_WRITTEN TASK_.
Reproduce all records verbatim.

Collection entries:
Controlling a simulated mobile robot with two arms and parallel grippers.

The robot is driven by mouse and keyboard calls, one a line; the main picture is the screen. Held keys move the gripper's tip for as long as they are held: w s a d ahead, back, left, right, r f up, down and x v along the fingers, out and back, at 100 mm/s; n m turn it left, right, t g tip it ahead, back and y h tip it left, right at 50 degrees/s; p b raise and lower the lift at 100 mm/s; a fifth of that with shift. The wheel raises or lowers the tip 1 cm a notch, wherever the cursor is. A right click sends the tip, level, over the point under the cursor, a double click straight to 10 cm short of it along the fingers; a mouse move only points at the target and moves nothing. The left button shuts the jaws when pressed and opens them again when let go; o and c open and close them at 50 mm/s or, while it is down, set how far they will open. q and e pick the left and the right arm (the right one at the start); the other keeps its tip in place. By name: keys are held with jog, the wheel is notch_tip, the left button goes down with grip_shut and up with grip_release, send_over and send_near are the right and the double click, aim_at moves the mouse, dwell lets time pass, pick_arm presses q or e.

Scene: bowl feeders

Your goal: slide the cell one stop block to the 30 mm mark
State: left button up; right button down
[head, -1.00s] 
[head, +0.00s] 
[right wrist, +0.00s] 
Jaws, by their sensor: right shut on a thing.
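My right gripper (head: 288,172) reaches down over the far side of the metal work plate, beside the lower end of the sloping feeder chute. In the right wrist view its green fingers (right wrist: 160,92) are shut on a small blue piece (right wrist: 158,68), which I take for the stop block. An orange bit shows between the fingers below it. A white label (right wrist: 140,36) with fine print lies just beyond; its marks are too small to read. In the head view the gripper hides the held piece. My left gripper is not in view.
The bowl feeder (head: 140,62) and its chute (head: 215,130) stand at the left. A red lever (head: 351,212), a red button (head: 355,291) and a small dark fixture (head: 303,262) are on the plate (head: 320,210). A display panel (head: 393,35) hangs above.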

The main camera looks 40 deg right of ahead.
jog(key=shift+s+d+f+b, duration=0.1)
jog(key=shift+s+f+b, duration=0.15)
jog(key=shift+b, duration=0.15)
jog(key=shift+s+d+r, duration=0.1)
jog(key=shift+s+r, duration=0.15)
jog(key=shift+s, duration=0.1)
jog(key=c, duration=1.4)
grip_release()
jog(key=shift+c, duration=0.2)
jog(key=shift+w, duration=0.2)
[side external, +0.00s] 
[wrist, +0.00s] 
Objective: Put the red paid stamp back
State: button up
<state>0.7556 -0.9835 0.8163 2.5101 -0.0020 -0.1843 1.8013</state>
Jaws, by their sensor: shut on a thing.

_EXERCISE RESPONSE_.
Controlling a simulated mobile robot with two arms and parallel grippers.

The robot is driven by mouse and keyboard calls, one a line; the main picture is the screen. Held keys move the gripper's tip for as long as they are held: w s a d ahead, back, left, right, r f up, down and x v along the fingers, out and back, at 100 mm/s; n m turn it left, right, t g tip it ahead, back and y h tip it left, right at 50 degrees/s; p b raise and lower the lift at 100 mm/s; a fifth of that with shift. The wheel raises or lowers the tip 1 cm a notch, wherever the cursor is. A right click sends the tip, level, over the point under the cursor, a double click straight to 10 cm short of it along the fingers; a mouse move only points at the target and moves nothing. The left button shuts the jaws when pressed and opens them again when let go; o and c open and close them at 50 mm/s or, while it is down, set how far they will open. q and e pick the left and the right arm (the right one at the start); the other keeps its tip in place. By name: keys are held with jog, the wheel is notch_tip, the left button goes down with grip_shut and up with grip_release, send_over and send_near are the right and the double click, aim_at moves the mouse, dwell lets time pass, pick_arm presses q or e.

Scene: bowl feeders

Your goal: slide the cell one stop block to the 30 mm mark
State: left button up; right button down
[head, -1.00s] 
[head, +0.00s] 
[right wrist, +0.00s] 
Jaws, by their sensor: right shut on a thing.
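My right gripper (head: 288,172) reaches down over the far side of the metal work plate, beside the lower end of the sloping feeder chute. In the right wrist view its green fingers (right wrist: 160,92) are shut on a small blue piece (right wrist: 158,68), which I take for the stop block. An orange bit shows between the fingers below it. A white label (right wrist: 140,36) with fine print lies just beyond; its marks are too small to read. In the head view the gripper hides the held piece. My left gripper is not in view.
The bowl feeder (head: 140,62) and its chute (head: 215,130) stand at the left. A red lever (head: 351,212), a red button (head: 355,291) and a small dark fixture (head: 303,262) are on the plate (head: 320,210). A display panel (head: 393,35) hangs above.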

The main camera looks 40 deg right of ahead.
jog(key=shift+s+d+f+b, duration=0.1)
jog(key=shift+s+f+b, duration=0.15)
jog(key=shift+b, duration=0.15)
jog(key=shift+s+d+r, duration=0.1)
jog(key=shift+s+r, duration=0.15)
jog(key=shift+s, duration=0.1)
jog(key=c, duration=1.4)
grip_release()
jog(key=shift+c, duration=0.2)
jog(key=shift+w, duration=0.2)
[side external, +0.00s] 
[wrist, +0.00s] 
Objective: Put the red paid stamp back
State: button up
<state>0.7556 -0.9835 0.8163 2.5101 -0.0020 -0.1843 1.8013</state>
Jaws, by their sensor: shut on a thing.

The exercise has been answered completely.